The first big addition to the National Western Stock Show came on its 25th anniversary, when rodeos were introduced in 1931. The total rodeo prize money was $7,300 that year. By comparison, individual PRCA winners at the event now make between $8,000 and $10,000.

Fourteen years later, in 1945, the show expanded from six days to nine days and two years after that Denver taxpayers passed a $1.5 million bond issue for the building of the Denver Coliseum. The Coliseum was officially up and hosting rodeos by 1952 and the facilities were upgraded again with a $2.5 million fund in 1972.

After breaking attendance records in 1971 and 1976, interest in the show really began to soar in the 1980s. In 1981, attendance reached 360,000 and the show expanded to 12 days and 21 rodeo performances. That record did not last long however because in 1985, the show offered 23 rodeo performances and drew 439,000 people.

According to the National Western’s official website, the large attendance in 1985 required the Denver Fire Department to close access to the grounds for almost an hour on the first Saturday, the initial sign that the National Western was in need of an even larger facility.

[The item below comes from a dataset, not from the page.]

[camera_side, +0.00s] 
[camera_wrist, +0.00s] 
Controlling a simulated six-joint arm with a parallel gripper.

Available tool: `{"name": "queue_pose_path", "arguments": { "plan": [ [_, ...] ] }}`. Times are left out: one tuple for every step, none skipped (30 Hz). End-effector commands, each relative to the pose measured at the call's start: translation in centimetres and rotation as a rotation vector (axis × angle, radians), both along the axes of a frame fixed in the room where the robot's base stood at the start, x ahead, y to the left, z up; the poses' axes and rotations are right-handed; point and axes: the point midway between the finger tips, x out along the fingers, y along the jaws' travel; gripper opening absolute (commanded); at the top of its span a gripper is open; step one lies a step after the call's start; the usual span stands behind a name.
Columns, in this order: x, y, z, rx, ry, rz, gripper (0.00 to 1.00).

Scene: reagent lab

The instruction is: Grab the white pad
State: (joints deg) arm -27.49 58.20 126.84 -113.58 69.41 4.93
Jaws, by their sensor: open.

Three years later, attendance topped 500,000 for the first time and show was expanded to 14 days.

In 1996, the National Western Stock Show and Rodeo began to take the shape we know today. It went from 14 days to 16, featured 23 rodeo performances and 11 horse show performances. Attendance skyrocketed to over 600,000.

From there, the attendance record would be broken again in 1999, 2002, 2003 and 2006. The 2006 record of 727,00 guests still stands today.